:: Stated problem ::
Starting from the line containing "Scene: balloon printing", write out every remaining line exactly, the last one included.

====== Given records

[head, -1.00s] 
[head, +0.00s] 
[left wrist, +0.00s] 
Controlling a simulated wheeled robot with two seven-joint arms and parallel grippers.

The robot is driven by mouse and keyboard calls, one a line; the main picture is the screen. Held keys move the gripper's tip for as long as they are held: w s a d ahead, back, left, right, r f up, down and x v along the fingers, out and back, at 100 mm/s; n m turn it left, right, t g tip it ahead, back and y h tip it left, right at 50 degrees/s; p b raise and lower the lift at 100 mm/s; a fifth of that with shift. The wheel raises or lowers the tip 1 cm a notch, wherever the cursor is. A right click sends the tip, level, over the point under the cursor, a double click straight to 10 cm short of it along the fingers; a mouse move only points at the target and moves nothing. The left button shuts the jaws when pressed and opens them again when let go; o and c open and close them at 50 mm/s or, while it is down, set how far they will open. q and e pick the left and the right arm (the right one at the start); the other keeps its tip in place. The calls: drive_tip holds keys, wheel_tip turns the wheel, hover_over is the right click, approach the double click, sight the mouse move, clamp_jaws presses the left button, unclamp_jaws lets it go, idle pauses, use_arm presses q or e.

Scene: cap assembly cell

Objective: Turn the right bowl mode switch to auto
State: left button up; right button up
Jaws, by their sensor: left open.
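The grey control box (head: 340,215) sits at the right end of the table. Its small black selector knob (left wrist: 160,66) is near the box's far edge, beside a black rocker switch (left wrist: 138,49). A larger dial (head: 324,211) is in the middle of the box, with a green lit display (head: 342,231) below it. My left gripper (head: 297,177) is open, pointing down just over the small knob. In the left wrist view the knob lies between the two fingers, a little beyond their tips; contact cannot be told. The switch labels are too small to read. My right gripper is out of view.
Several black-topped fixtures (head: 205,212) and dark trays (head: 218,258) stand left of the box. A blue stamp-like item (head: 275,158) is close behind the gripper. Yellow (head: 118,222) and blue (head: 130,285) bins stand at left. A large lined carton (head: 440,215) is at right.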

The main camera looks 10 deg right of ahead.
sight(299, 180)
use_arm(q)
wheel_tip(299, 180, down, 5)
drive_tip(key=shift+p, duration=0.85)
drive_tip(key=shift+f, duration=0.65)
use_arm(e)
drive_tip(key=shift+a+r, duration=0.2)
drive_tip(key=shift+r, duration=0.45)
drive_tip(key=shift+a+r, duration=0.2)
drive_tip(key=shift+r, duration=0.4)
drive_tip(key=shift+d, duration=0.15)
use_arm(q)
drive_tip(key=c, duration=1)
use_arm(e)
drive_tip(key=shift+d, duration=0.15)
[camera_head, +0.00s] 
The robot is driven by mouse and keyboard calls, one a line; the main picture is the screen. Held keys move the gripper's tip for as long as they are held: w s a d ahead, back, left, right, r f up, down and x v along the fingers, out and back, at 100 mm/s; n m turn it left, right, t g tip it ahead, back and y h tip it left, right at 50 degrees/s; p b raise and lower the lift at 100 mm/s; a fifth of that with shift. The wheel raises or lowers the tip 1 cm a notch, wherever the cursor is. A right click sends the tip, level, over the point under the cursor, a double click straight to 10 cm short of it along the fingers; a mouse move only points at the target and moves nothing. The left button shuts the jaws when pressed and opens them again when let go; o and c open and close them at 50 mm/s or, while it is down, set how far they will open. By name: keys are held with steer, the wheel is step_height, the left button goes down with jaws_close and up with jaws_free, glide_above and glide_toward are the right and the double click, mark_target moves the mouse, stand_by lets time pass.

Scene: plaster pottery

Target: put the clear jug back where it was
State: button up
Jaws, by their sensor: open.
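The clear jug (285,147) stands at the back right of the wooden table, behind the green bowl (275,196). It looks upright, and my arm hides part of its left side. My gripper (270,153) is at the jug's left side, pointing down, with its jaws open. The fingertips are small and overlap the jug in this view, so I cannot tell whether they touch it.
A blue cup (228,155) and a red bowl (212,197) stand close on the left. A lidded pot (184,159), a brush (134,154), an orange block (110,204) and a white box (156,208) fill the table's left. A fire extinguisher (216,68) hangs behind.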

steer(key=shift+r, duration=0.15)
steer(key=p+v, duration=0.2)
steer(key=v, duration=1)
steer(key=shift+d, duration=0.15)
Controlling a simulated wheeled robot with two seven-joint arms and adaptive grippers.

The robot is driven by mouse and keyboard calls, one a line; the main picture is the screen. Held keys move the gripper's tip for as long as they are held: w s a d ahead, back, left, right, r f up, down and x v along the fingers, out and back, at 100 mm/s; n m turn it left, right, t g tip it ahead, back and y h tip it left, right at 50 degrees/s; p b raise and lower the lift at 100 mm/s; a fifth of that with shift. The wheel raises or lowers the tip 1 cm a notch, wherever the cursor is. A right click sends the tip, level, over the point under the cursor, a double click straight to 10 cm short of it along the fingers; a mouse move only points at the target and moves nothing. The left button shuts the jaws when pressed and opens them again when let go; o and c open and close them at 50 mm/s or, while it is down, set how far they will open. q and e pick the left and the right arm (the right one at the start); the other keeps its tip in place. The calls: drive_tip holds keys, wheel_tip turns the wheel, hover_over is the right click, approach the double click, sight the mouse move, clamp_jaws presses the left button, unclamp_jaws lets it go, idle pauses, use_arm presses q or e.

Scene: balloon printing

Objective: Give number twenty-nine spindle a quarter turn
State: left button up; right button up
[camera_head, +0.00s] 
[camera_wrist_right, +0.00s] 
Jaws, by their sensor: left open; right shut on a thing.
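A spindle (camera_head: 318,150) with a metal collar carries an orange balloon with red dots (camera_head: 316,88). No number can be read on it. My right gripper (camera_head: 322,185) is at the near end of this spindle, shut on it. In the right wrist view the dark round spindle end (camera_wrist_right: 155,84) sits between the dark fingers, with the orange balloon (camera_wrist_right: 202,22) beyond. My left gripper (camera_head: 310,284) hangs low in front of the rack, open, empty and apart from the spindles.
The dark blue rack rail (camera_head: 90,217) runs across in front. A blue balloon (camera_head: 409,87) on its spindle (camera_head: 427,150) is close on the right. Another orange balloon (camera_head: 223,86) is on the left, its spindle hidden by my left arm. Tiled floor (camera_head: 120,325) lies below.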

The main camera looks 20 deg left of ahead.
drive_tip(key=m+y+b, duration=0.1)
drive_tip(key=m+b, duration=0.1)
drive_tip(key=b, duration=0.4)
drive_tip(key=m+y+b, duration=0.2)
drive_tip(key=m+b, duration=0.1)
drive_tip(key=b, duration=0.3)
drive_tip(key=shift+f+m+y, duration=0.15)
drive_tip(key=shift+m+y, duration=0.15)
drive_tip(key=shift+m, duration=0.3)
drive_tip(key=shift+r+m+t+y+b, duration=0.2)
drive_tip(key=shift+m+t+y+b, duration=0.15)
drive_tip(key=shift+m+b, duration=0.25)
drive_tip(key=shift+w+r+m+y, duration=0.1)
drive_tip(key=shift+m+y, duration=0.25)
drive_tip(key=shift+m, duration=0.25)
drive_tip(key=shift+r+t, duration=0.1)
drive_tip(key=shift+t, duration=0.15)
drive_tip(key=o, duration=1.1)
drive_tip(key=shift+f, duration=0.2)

============

:: Exercise answer ::
Scene: balloon printing

Objective: Give number twenty-nine spindle a quarter turn
State: left button up; right button up
[camera_head, +0.00s] 
[camera_wrist_right, +0.00s] 
Jaws, by their sensor: left open; right shut on a thing.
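A spindle (camera_head: 318,150) with a metal collar carries an orange balloon with red dots (camera_head: 316,88). No number can be read on it. My right gripper (camera_head: 322,185) is at the near end of this spindle, shut on it. In the right wrist view the dark round spindle end (camera_wrist_right: 155,84) sits between the dark fingers, with the orange balloon (camera_wrist_right: 202,22) beyond. My left gripper (camera_head: 310,284) hangs low in front of the rack, open, empty and apart from the spindles.
The dark blue rack rail (camera_head: 90,217) runs across in front. A blue balloon (camera_head: 409,87) on its spindle (camera_head: 427,150) is close on the right. Another orange balloon (camera_head: 223,86) is on the left, its spindle hidden by my left arm. Tiled floor (camera_head: 120,325) lies below.

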The main camera looks 20 deg left of ahead.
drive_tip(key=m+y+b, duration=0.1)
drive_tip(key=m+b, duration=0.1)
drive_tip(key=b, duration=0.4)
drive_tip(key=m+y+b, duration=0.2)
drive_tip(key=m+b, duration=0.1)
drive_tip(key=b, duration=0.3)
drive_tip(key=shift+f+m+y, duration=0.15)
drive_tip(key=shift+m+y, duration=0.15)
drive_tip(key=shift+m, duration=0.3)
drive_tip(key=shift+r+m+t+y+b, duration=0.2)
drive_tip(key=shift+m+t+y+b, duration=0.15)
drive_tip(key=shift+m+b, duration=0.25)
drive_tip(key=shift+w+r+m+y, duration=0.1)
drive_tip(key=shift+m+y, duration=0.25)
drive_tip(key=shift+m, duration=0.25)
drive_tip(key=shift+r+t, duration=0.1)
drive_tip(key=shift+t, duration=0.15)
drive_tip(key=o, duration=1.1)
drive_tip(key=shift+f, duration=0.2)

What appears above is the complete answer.